A Prescient Few
They see the world for what it might be

Every Monday morning at 7:30, line-of-business managers and executive management team members gathered round a fabulously expensive, custom-made mahogany table in a conference room that overlooked 23rd Street in Panama City, then to await the arrival of the bank’s founder and chairman, who might arrive at 7:35 or 7:55 or 8:05, you never knew.
The chairman would roll through the kitchen that adjoined the conference room and grab a cup of coffee on his way to the head of the table. (It fell, I’m not sure why, to the manager of the credit card portfolio to brew the joe.) All would try to read the chairman’s Monday morning mood. If he opened with, “So, did everyone have a good weekend?” that was a good sign. If he skipped any such pleasantry, it was time to gird your loins.
Predictably, at least one manager would be lambasted every Monday. The residential lending manager, who was relatively soft, was a frequent target. As the marketing/communication guy, I reported last, so if no one had been creamed by the time the session got around to me, I was doomed to be pilloried by a man who used fear as one of his chief motivators.
Over a very short time, I came to become a master at deflection, distraction, deceit.
Joseph Fleming Chapman III died last December, just a few years after his bank died. He was many things, and it was easy to lose sight of his better nature when he turned up the heat. As a developer and banker, he created hundreds of jobs in and beyond the Florida Panhandle. He was a philanthropist who was a sustaining contributor to organizations including the Boys and Girls Clubs of Bay County, Early Education and Care, Inc., the Bay County Council on Aging and the Bay Education Foundation.
He was not born on third base, far from it. He was the son of a schoolteacher and a man who sold insurance door to door. He was the product of ambition and drive and, oftentimes, charm; you had to admire him for that. His tools were a telephone, a legal pad, a pencil and the good people he surrounded himself with. He changed the world by providing opportunities for young people and respecting elders. If he were still around, today’s health care debate would make him sick.
He had an uncanny ability to see possibilities where others could or did not. I reflected on Mr. Chapman recently after interviewing Dana Matthews, the founding partner of the Matthews & Jones law firm headquartered in Destin, and Tom Becnel, the owner of Sandestin Golf and Beach Resort.
Turns out, the latter is a client of the former.
Matthews did trial work for a little over two years in Tallahassee after graduating law school at Florida State, then returned to the Northwest Florida coast. Destin beckoned somehow, and Matthews had the confidence in the early 1980s that it would grow in a big way.
He launched his practice by working the docks, falling in with Destin’s old guard — its charter fishermen — and trading services for seafood when cash was short in months removed from the 100-day tourist season.
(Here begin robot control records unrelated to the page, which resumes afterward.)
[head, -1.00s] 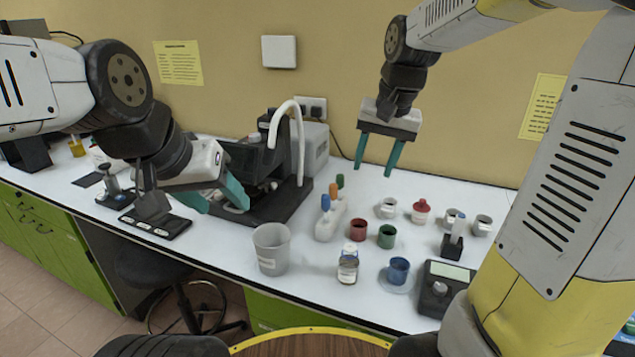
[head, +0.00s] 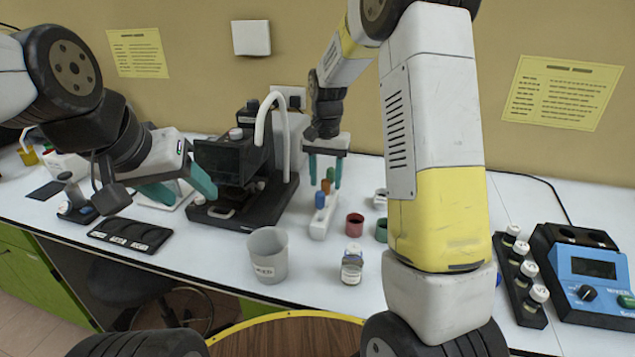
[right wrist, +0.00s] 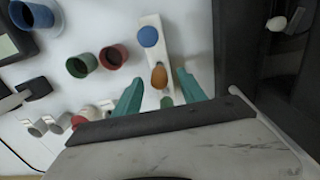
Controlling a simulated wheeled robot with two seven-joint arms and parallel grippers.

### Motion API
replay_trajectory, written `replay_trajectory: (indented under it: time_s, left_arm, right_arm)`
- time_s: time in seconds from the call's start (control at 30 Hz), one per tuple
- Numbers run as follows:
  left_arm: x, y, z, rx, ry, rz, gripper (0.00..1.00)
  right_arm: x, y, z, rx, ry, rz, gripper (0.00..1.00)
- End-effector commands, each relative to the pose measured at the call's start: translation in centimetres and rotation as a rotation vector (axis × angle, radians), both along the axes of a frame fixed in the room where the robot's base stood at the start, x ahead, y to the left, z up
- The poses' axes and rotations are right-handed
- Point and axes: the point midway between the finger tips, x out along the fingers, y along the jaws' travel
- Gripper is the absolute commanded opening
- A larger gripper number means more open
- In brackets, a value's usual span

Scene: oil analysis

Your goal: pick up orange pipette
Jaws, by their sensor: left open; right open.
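The orange pipette (head: 325,187) stands in a white rack (head: 318,230) between a blue pipette (head: 320,200) in front and a green one (head: 330,173) behind. My right gripper (head: 325,184) is open above the rack, pointing down. In the right wrist view the orange pipette's top (right wrist: 159,77) lies between the two teal fingertips, with gaps on both sides. The blue top (right wrist: 148,37) is beyond the tips, and the green top (right wrist: 167,102) is partly hidden by the gripper body. My left gripper (head: 188,193) is open and empty at the left.
A grey cup (head: 268,257) and a labelled bottle (head: 352,266) stand in front of the rack. Red (head: 355,224) and green cups (head: 381,231) are to its right. A black apparatus (head: 245,205) with a white hose is to its left.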

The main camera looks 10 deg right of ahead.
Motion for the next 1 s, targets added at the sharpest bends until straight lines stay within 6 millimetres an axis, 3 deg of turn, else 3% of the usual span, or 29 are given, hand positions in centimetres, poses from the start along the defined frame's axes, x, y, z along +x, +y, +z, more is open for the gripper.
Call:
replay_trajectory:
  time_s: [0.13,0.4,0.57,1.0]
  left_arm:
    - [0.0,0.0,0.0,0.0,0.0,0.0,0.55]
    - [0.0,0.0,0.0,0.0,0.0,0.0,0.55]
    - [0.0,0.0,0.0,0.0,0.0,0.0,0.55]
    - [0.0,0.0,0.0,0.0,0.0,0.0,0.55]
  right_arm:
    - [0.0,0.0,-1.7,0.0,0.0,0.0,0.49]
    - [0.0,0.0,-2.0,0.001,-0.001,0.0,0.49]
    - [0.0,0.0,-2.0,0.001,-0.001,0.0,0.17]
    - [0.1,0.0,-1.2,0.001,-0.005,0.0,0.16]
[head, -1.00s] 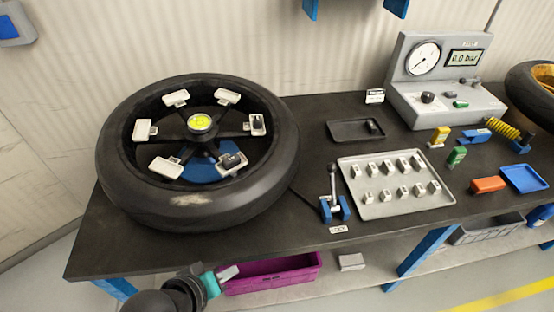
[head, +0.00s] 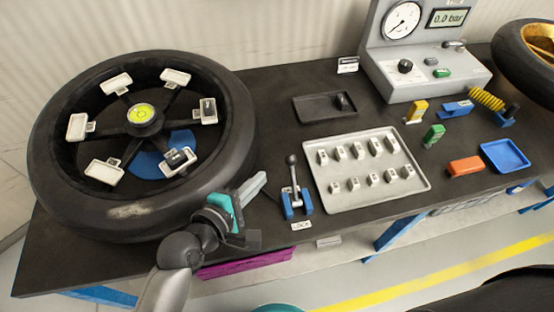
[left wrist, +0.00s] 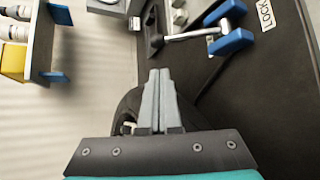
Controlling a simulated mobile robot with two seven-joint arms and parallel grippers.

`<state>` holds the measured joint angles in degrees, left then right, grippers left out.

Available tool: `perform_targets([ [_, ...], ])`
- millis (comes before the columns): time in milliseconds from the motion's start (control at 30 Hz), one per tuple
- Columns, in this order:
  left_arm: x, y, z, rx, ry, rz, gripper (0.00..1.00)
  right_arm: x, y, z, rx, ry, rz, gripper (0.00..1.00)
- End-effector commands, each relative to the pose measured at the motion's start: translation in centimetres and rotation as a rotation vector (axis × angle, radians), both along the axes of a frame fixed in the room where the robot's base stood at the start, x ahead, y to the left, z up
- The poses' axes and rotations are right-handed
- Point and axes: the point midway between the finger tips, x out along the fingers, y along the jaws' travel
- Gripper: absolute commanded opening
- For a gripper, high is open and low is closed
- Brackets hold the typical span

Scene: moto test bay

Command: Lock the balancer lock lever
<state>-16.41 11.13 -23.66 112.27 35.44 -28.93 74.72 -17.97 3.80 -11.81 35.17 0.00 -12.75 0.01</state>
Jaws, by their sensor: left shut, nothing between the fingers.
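The balancer lock lever (head: 294,178) is a grey metal rod with a ball knob, set between blue brackets (head: 306,203) at the bench's front edge. In the head view it points away from the front edge. A LOCK label (head: 301,225) lies in front of it. The lever also shows at the top of the left wrist view (left wrist: 195,34). My left gripper (head: 261,179) is shut and empty, just left of the lever and apart from it. Its fingers are pressed together in the left wrist view (left wrist: 161,75). My right gripper is not in view.
A grey tray of weights (head: 421,183) lies right of the lever. A dark tray (head: 311,108) and a gauge unit (head: 440,86) are behind. Bare bench surrounds the lever narrowly.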

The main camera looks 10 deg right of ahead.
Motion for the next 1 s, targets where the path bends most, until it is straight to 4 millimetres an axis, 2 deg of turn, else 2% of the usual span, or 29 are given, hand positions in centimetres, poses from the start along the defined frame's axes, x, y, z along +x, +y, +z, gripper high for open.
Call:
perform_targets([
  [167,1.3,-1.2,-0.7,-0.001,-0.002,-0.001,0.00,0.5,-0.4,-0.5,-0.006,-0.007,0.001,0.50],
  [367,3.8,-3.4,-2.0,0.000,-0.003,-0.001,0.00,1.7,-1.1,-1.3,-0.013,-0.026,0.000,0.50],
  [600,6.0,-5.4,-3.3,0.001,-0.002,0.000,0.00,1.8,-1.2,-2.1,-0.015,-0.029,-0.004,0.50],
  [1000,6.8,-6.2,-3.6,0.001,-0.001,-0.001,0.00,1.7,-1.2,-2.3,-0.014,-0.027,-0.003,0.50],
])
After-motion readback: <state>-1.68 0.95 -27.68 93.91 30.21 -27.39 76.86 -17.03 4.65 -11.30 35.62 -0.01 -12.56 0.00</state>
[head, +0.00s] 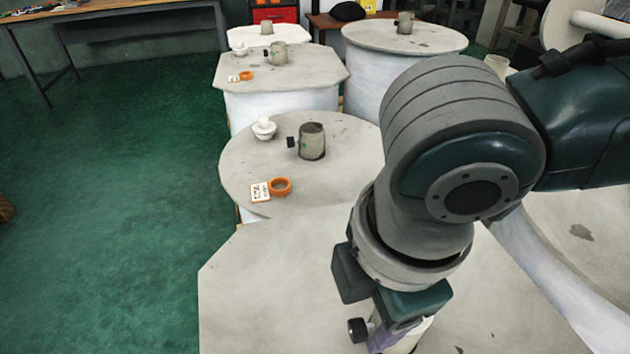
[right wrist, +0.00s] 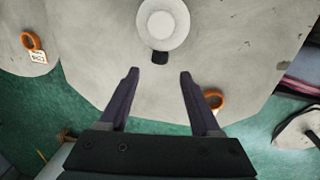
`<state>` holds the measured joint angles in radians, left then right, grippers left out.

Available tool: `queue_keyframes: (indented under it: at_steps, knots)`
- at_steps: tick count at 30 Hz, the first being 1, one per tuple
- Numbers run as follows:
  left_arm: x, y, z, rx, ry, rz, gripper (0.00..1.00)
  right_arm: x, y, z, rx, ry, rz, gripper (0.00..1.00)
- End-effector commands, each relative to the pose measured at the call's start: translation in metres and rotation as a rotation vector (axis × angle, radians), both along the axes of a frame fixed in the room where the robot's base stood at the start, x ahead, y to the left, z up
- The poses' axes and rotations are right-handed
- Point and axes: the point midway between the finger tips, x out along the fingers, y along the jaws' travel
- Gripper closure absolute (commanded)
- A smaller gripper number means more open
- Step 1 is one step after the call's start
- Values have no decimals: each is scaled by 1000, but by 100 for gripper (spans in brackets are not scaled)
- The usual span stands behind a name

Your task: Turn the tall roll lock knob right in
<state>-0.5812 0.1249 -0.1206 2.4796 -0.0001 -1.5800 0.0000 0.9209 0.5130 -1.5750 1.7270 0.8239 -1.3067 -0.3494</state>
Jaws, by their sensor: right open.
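A black lock knob (right wrist: 160,58) sticks out from the side of a pale round post (right wrist: 165,22) on the roll top below my right gripper. In the head view the knob (head: 358,331) shows at the bottom, left of the fingers, and the post is mostly hidden. My right gripper (right wrist: 158,76) is open and points down over the near roll top (head: 245,290). In the right wrist view its two dark fingers stand apart, one on each side of the knob's line, with the knob just beyond the tips. Contact cannot be told. My left gripper is not in view.
An orange ring (right wrist: 214,99) lies near one finger. Behind stands a round-topped roll (head: 245,150) with a grey post (head: 312,141), a black knob (head: 291,142), a white knob-like piece (head: 264,128) and an orange ring (head: 280,186). More rolls stand farther back. Green floor lies clear at left.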

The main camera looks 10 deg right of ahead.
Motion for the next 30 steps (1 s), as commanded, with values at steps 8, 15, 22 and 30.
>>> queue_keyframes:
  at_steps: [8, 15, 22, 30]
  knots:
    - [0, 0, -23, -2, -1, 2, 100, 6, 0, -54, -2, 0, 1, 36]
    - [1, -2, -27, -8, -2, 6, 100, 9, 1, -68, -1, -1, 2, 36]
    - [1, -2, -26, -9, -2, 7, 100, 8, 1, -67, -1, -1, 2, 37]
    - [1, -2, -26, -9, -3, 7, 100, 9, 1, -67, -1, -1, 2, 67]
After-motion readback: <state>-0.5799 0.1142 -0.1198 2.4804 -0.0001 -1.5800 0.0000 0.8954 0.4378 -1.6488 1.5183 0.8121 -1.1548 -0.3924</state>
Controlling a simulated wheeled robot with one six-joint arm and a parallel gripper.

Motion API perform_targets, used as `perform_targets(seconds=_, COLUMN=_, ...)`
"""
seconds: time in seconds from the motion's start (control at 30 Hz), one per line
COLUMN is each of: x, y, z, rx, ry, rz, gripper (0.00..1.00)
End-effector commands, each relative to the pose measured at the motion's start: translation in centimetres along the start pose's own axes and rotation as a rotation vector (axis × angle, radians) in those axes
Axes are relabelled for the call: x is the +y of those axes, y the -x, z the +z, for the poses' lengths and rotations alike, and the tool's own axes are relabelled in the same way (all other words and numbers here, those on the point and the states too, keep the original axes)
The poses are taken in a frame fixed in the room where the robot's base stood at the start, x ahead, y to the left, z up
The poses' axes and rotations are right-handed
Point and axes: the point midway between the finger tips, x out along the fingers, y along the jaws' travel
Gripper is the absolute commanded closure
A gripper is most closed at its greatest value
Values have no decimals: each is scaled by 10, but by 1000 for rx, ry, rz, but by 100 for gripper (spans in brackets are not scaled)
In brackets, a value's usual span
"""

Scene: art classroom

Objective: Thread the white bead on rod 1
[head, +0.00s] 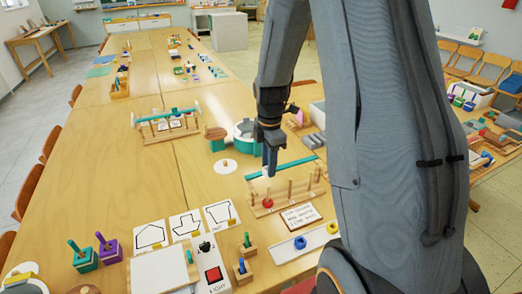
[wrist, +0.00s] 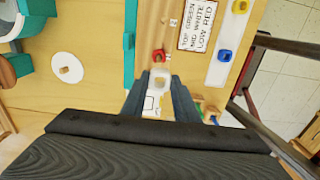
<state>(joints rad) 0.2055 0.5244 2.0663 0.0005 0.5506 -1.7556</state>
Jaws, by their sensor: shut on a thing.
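My gripper (head: 268,168) is shut on the white bead (wrist: 160,80) and holds it above the left end of the wooden rod board (head: 287,202). In the head view only a bit of the bead shows between the fingertips. The red bead (head: 267,203) sits low at the board's left end; in the wrist view it (wrist: 158,56) is beside the label that looks like a 1, just beyond the white bead. Rod 1 is mostly hidden there, and I cannot tell whether the white bead touches it.
A card (head: 300,215) reads top green, mid white, low red. A white tray (head: 317,236) holds a blue bead (head: 300,242) and a yellow bead (head: 333,228). A teal bar (head: 292,166) runs behind the rods.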

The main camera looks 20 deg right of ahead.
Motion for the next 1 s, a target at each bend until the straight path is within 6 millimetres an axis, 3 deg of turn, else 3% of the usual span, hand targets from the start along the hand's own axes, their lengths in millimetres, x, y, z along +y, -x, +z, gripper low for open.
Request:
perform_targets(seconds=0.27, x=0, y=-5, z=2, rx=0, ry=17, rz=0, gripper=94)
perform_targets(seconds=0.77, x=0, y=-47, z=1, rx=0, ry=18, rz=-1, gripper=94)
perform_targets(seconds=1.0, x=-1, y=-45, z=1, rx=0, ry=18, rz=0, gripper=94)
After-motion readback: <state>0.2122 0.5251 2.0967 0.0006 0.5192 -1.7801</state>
Over time, Matthews would make real estate law his specialty and would help developers navigate regulatory waters in taking projects from concept to completion. Today, Matthews & Jones is a full-service, regional law firm with clients in Florida, Georgia and Alabama.
Becnel got his start as a commercial lender in Texas and at some point decided that he wanted to be on the borrowing side of the equation. He started a construction business whose first project was a 14-unit apartment complex in Louisiana, where Becnel, who strayed from the Midwest, went to college (LSU).
As a developer, Becnel would change Destin’s skyline. When he acquired Sandestin, Becnel foresaw a shortage of developable land in coastal Walton and Okaloosa counties and recognized that Sandestin had room to grow.
They are 1-percenters, Chapman and Matthews and Becnel, in this regard: The world is given to people, 99 percent of whom help convert visions to reality and 1 percent, given perhaps to fine Punch cigars, cowboy boots or Levis 501 jeans, who see them in the first place.